Could this lapse on Ms. Grewal's part, this act of mispronouncing the quintessential word of Sikh religion, be considered a sacrilege, I wondered; akin to someone smoking inside a Sikh holy shrine or a gurudwara. Especially when one of the persons interviewed on air, Dr. Gurmit Singh Aulakh, the president of the Council of Khalistan, a group based in Washington, D.C. that lobbies for Sikh independence, always pronounced the word (he probably came to the U.S. as an adult) as it should be, with the short vowel /i/ as in "sit".

This experience made me listen more closely to other Sikhs. Just a few days later, I heard Shauna Baldwin Singh, a quite competent Sikh-Canadian writer, whose eulogy of Sikh customs and lifestyle in her novel What the Body Remembers turned many readers off, talk about her new novel The Tiger Claw, also on CBC radio. She too, horror of horrors, seemed to be diphthongising Sikhs with the long vowel /i:/.

Phonetic violation

The more I listened, the more I found the mispronunciation of this noble word, derived from Sanskrit shishya and shiksha, to be hardly an exception. Even highly educated, erudite and well-travelled people, Sikhs and other Indians alike, were committing this act of gross phonetic violation.

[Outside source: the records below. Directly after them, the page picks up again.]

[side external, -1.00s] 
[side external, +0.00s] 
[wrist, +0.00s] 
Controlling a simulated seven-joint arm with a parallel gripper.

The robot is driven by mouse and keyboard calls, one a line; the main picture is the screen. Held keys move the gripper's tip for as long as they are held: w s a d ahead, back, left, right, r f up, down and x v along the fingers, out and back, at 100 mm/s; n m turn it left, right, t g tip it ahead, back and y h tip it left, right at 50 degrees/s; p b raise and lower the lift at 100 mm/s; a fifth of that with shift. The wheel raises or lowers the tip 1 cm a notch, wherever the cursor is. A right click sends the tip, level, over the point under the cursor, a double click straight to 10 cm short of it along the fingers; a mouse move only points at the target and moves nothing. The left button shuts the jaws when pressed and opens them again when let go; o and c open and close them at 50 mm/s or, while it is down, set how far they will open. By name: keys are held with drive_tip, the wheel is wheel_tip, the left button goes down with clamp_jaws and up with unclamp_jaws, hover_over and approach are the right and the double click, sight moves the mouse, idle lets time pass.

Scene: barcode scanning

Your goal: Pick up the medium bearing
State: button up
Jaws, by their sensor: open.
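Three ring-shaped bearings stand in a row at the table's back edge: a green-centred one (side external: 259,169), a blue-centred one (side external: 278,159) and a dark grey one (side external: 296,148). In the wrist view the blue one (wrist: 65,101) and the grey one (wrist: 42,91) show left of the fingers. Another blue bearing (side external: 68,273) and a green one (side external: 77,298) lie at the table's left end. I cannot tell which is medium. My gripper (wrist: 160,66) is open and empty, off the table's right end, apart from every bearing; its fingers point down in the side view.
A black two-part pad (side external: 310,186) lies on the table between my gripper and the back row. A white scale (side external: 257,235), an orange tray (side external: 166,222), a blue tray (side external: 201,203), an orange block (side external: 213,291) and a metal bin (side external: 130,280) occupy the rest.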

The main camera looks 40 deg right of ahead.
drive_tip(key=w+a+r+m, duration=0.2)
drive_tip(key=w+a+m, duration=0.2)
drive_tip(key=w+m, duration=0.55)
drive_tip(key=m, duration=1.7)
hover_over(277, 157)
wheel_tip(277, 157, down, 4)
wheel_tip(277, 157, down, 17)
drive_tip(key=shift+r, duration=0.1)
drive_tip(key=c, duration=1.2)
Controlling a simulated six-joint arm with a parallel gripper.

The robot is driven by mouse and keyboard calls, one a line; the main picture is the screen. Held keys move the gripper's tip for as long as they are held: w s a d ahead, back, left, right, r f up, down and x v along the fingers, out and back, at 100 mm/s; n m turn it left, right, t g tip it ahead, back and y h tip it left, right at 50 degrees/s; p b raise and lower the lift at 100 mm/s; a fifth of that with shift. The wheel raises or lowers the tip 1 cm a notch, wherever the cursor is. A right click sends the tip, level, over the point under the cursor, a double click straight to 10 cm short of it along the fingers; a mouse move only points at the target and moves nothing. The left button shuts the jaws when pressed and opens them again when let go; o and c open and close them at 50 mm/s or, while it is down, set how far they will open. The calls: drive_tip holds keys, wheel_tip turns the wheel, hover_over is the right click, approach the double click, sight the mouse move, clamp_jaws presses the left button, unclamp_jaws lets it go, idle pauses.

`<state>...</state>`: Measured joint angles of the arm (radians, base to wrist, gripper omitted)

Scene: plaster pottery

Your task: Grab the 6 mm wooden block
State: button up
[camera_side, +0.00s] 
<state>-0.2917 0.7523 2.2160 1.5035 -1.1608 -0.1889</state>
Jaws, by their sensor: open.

Those who do not speak an Indian language may not be blamed for this arbitrary vowel substitution. Lexicographers are leading them astray. Guidance on the pronunciation in several varieties of OED has the entry: Sikh /si:k/ (with the long vowel). Chamber's does the same; so does the pronunciation key to the word in The American Heritage Dictionary. In electronic and CD-ROM dictionaries with audio format, such as Collins, one can hear the same error. Readers will get my drift.

Now about mispronouncing the syllable "kh". Semitic language groups, including Arabic and Hebrew/Yiddish, have the "kh" sound we use in Sikh. In Yiddish, it is represented by the spelling "ch". Any dictionary of English worth its name will tell you that the Yiddish chutzpah, meaning shameless audacity, is pronounced as "khutzpah", with "kh" represented by the international phonetic symbol "x". Guidance on the pronunciation of challah, a bread traditionally baked to celebrate the Jewish Sabbath, has it as /xa:'la:/, with "x" for "kh" and /a:/ for the long vowel (as in arm).

The stiff-tongued who keep pronouncing Sikh as Seek because, they claim, they are unable to articulate the dorsal sound "kh", can be found saying chutzpah and challah with perfect ease. This sound, made with the back of the tongue (k, g), is also found in Scots, a dialect of English language spoken in Scotland, where "ch" in loch (meaning lake), is pronounced as "kh". What else than chutzpah to continue to say Seek!

Other trouble spots

The same cannot be said of Buddha and Gandhi, two Indian words one comes across most frequently outside India. The articulation of "ddh", similar to the sound made by striking a cotton-filled mattress with a stick, is almost exclusive to the South Asian language groups, and quite hard to imitate. Still, both Cambridge and Oxford dictionaries' guidance on pronunciation insist on a "d" for "dh" or "ddh" rather than use the appropriate phonetic symbols, showing no respect as to how these two much-venerated names should be articulated.

It would be interesting to see if the aforementioned Dr. Aulakh falls prey to accommodation, a linguistic process meaning "adjustments made unconsciously to one's speech, influenced by the speech of those they are talking to", or continues to call a Sikh a Sikh.